Es wäre schön, wenn es ein Messgerät gebe, mit dem man von außen messen könnte, wann der Wein die optimale Reife hat – eine Reifeprüfung also.

Sicherlich gibt es ein paar Anhaltspunkte, aber der entscheidende Zeitpunkt der Trinkreife liegt bei jedem Weinfreund und jeder Weinfreundin anders. Ihr fragt Euch sicherlich, woran das liegt.


Wenn ein Wein in Flaschen abgefüllt wird, ist er noch lange nicht „fertig“. Wein reift in der Flasche nach. Allerdings unterscheiden sich hier die verschiedenen Weinstile. Manche Weine sind für den direkten Weingenuss gemacht – andere gewinnen durch Lagerung.

Für Weintrinker*innen ist es nun sehr schwer herauszufinden, wann der optimale Trinkgenuss ist.


Mit dem folgenden Artikel will ich Euch ein paar Anhaltspunkte geben, um so nah wie möglich an den individuell optimalen Trinkgenuss heranzukommen.



Trinkreife von Wein, Zitat von J.Collins, Wein und ALter

(Joan Collins)


Den bekannten Spruch kann man auf unterschiedliche Arten interpretieren, denn manche Weine sollte mal jung trinken, andere lieber noch etwas liegen lassen.

Allerdings ist es ein Mythos Weine generell möglichst lange reifen zu lassen.


Generell kann man sich an folgendes Schema halten:

Basisweine, also gute Alltagsweine werden so vinifiziert, dass sie gut trinkbar sind, sobald sie abgefüllt werden. Sie sind für den unkomplizierten frischen Trinkgenuss gedacht.

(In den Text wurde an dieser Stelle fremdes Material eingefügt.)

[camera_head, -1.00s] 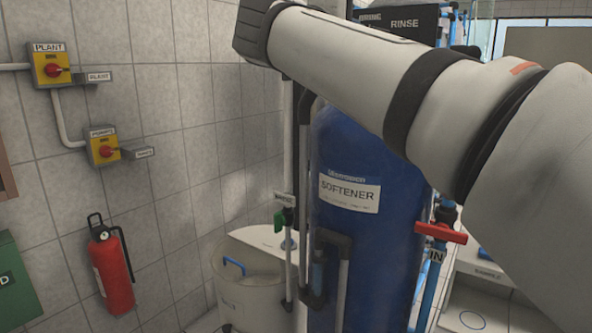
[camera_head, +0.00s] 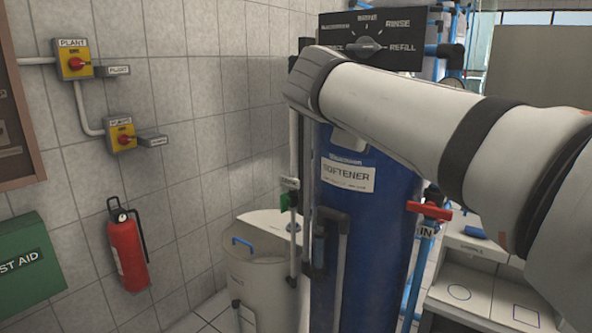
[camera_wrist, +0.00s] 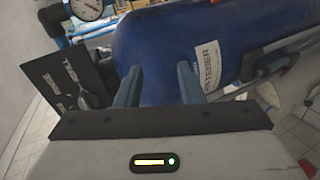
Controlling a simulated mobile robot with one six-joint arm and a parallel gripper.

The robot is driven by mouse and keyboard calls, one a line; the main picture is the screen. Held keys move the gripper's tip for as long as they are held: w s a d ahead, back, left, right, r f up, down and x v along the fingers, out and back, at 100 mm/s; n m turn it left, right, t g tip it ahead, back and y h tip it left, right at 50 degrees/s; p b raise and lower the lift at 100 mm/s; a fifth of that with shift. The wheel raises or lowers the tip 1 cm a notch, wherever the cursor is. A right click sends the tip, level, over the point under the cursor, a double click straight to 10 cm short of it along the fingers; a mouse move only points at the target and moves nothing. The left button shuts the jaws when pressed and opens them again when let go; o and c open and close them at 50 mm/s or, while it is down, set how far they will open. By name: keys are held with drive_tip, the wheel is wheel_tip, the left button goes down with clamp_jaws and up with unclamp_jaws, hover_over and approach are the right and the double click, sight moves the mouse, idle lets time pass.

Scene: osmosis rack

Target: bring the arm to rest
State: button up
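My arm (camera_head: 400,110) reaches in from the right in the head view and crosses in front of the blue softener tank (camera_head: 375,240). My gripper (camera_wrist: 158,78) shows in the wrist view with its two dark fingers apart and nothing between them. The tank (camera_wrist: 165,45) lies behind the fingers in that view; whether they touch it I cannot tell. In the head view the fingers are hidden behind my arm.
A black dial panel (camera_head: 372,42) stands above the tank, close to my arm. A red-handled valve (camera_head: 430,211) is right of the tank. A pale bin (camera_head: 262,280), fire extinguisher (camera_head: 128,248) and switches (camera_head: 75,60) are to the left.

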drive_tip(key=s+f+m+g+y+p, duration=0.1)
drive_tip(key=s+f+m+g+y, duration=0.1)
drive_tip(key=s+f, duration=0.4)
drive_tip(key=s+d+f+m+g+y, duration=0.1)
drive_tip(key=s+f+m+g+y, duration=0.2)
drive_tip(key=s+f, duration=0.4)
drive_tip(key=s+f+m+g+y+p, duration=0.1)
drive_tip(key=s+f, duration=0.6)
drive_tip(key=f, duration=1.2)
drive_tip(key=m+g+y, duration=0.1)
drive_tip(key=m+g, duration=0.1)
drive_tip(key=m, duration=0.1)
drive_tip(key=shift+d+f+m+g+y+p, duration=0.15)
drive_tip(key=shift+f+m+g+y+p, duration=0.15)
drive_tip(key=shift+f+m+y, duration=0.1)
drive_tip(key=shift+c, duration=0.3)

Weißweine sollten 1-2 Jahre nach der Lese getrunken werden.

Rotweinen kann man noch ein Jahr länger geben. Hier sollte auch unterschieden werden, welche Rebsorte in der Flasche ist. Weine mit höherem Tanningehalt wie Cabernet-Sauvignon, Shiraz oder Nebiolo können auch nach einem Jahr noch kantig und hart wirken. Pinot Noir/Spätburgunder, Gamay (Beaujolais), Merlot oder Primitivo haben nicht so viele Tannine und sind daher schon früher gut trinkbar.


Immerhin 80% aller Weine sind dafür gemacht, ohne lange Lagerung getrunken zu werden.

Auf den Flaschen steht mit Absicht kein Mindesthaltbarkeitsdatum, denn diese Weine sind auch nach den oben erwähnten Zeiten noch trinkbar, aber sie haben in der Regel dann ihren Höhepunkt erreicht. Die Frische, Frucht und Lebendigkeit nimmt ab und der Wein wird aromenärmer.


Reifeverlauf von Weinen, Winefun,

Weißweine im mittleren Preissegment, sind in der Regel noch ein Jahr länger trinkbar. Bei Rotweinen, sollte man sie im ersten Jahr nach der Lese liegen lassen und erst danach genießen. Auch hier ist der optimale Trinkzeitpunkt etwas 4 Jahre nach der Lese.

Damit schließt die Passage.